Dataset excerpt:
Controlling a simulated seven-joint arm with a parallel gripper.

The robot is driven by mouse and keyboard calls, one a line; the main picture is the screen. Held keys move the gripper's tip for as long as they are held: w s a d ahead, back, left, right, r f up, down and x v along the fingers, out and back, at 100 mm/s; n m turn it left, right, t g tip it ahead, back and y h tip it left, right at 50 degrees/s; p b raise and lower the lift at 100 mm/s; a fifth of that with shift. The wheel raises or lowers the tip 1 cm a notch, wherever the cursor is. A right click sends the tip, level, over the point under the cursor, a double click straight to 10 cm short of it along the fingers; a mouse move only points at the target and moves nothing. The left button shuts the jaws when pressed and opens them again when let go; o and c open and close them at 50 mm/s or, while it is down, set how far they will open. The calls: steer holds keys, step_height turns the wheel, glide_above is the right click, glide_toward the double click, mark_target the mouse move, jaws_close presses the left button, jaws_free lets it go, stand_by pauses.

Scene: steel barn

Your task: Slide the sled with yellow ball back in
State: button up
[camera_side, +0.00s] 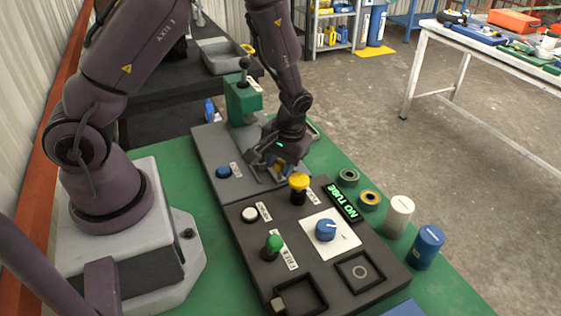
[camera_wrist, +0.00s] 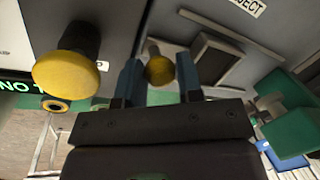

What the task requires: Pictures excluded, quote all the data above exactly.

Solution to the problem:
Controlling a simulated seven-joint arm with a parallel gripper.

The robot is driven by mouse and keyboard calls, one a line; the main picture is the screen. Held keys move the gripper's tip for as long as they are held: w s a d ahead, back, left, right, r f up, down and x v along the fingers, out and back, at 100 mm/s; n m turn it left, right, t g tip it ahead, back and y h tip it left, right at 50 degrees/s; p b raise and lower the lift at 100 mm/s; a fifth of that with shift. The wheel raises or lowers the tip 1 cm a notch, wherever the cursor is. A right click sends the tip, level, over the point under the cursor, a double click straight to 10 cm short of it along the fingers; a mouse move only points at the target and moves nothing. The left button shuts the jaws when pressed and opens them again when let go; o and c open and close them at 50 mm/s or, while it is down, set how far they will open. The calls: steer holds keys, step_height turns the wheel, glide_above is the right click, glide_toward the double click, mark_target the mouse move, jaws_close presses the left button, jaws_free lets it go, stand_by pauses.

Scene: steel barn

Your task: Slide the sled with yellow ball back in
State: button up
[camera_side, +0.00s] 
[camera_wrist, +0.00s] 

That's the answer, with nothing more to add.